**GOAL**
Print every record below exactly as written.

++++++++++

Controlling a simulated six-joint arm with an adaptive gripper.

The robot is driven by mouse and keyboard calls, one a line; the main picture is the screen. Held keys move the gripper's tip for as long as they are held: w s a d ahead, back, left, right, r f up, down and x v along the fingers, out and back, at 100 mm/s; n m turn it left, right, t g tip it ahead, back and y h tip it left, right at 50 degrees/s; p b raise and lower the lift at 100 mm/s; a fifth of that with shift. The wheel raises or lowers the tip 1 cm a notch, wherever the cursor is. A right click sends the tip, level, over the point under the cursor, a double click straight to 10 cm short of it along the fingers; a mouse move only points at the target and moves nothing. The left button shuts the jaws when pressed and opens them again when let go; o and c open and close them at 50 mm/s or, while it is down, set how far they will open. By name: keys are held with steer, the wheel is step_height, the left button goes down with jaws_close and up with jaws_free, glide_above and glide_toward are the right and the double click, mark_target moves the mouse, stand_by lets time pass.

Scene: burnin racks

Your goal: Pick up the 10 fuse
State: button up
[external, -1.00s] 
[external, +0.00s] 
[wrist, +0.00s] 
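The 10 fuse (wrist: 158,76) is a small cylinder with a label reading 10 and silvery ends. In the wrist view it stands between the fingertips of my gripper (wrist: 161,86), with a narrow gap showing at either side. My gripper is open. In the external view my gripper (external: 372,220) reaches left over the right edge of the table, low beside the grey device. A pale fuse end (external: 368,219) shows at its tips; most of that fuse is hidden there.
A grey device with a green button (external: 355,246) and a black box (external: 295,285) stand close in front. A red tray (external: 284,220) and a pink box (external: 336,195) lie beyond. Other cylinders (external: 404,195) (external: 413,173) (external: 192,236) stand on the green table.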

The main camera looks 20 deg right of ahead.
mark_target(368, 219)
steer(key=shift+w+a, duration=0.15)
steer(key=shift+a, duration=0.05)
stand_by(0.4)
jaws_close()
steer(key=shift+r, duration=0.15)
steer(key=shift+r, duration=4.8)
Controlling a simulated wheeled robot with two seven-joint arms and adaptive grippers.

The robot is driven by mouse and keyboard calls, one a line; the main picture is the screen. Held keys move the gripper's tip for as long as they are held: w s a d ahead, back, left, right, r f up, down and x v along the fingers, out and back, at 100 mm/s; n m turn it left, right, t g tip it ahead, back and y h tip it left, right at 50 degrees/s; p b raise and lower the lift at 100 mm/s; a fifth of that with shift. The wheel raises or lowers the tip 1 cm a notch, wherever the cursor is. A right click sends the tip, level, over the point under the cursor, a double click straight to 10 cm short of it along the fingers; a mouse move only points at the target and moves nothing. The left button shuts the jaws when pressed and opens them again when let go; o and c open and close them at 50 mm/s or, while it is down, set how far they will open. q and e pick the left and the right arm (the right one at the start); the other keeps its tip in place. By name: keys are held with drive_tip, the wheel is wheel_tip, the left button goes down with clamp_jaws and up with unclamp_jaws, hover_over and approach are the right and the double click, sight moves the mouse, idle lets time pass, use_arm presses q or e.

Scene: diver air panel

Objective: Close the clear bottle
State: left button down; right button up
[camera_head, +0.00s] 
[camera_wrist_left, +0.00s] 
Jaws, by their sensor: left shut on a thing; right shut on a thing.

++++++++++

**WRITTEN SOLUTION**
Controlling a simulated six-joint arm with an adaptive gripper.

The robot is driven by mouse and keyboard calls, one a line; the main picture is the screen. Held keys move the gripper's tip for as long as they are held: w s a d ahead, back, left, right, r f up, down and x v along the fingers, out and back, at 100 mm/s; n m turn it left, right, t g tip it ahead, back and y h tip it left, right at 50 degrees/s; p b raise and lower the lift at 100 mm/s; a fifth of that with shift. The wheel raises or lowers the tip 1 cm a notch, wherever the cursor is. A right click sends the tip, level, over the point under the cursor, a double click straight to 10 cm short of it along the fingers; a mouse move only points at the target and moves nothing. The left button shuts the jaws when pressed and opens them again when let go; o and c open and close them at 50 mm/s or, while it is down, set how far they will open. By name: keys are held with steer, the wheel is step_height, the left button goes down with jaws_close and up with jaws_free, glide_above and glide_toward are the right and the double click, mark_target moves the mouse, stand_by lets time pass.

Scene: burnin racks

Your goal: Pick up the 10 fuse
State: button up
[external, -1.00s] 
[external, +0.00s] 
[wrist, +0.00s] 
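The 10 fuse (wrist: 158,76) is a small cylinder with a label reading 10 and silvery ends. In the wrist view it stands between the fingertips of my gripper (wrist: 161,86), with a narrow gap showing at either side. My gripper is open. In the external view my gripper (external: 372,220) reaches left over the right edge of the table, low beside the grey device. A pale fuse end (external: 368,219) shows at its tips; most of that fuse is hidden there.
A grey device with a green button (external: 355,246) and a black box (external: 295,285) stand close in front. A red tray (external: 284,220) and a pink box (external: 336,195) lie beyond. Other cylinders (external: 404,195) (external: 413,173) (external: 192,236) stand on the green table.

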The main camera looks 20 deg right of ahead.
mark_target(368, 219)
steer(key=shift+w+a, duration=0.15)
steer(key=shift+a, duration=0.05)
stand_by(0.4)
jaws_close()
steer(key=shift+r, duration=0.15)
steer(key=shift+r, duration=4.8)
Controlling a simulated wheeled robot with two seven-joint arms and adaptive grippers.

The robot is driven by mouse and keyboard calls, one a line; the main picture is the screen. Held keys move the gripper's tip for as long as they are held: w s a d ahead, back, left, right, r f up, down and x v along the fingers, out and back, at 100 mm/s; n m turn it left, right, t g tip it ahead, back and y h tip it left, right at 50 degrees/s; p b raise and lower the lift at 100 mm/s; a fifth of that with shift. The wheel raises or lowers the tip 1 cm a notch, wherever the cursor is. A right click sends the tip, level, over the point under the cursor, a double click straight to 10 cm short of it along the fingers; a mouse move only points at the target and moves nothing. The left button shuts the jaws when pressed and opens them again when let go; o and c open and close them at 50 mm/s or, while it is down, set how far they will open. q and e pick the left and the right arm (the right one at the start); the other keeps its tip in place. By name: keys are held with drive_tip, the wheel is wheel_tip, the left button goes down with clamp_jaws and up with unclamp_jaws, hover_over and approach are the right and the double click, sight moves the mouse, idle lets time pass, use_arm presses q or e.

Scene: diver air panel

Objective: Close the clear bottle
State: left button down; right button up
[camera_head, +0.00s] 
[camera_wrist_left, +0.00s] 
Jaws, by their sensor: left shut on a thing; right shut on a thing.

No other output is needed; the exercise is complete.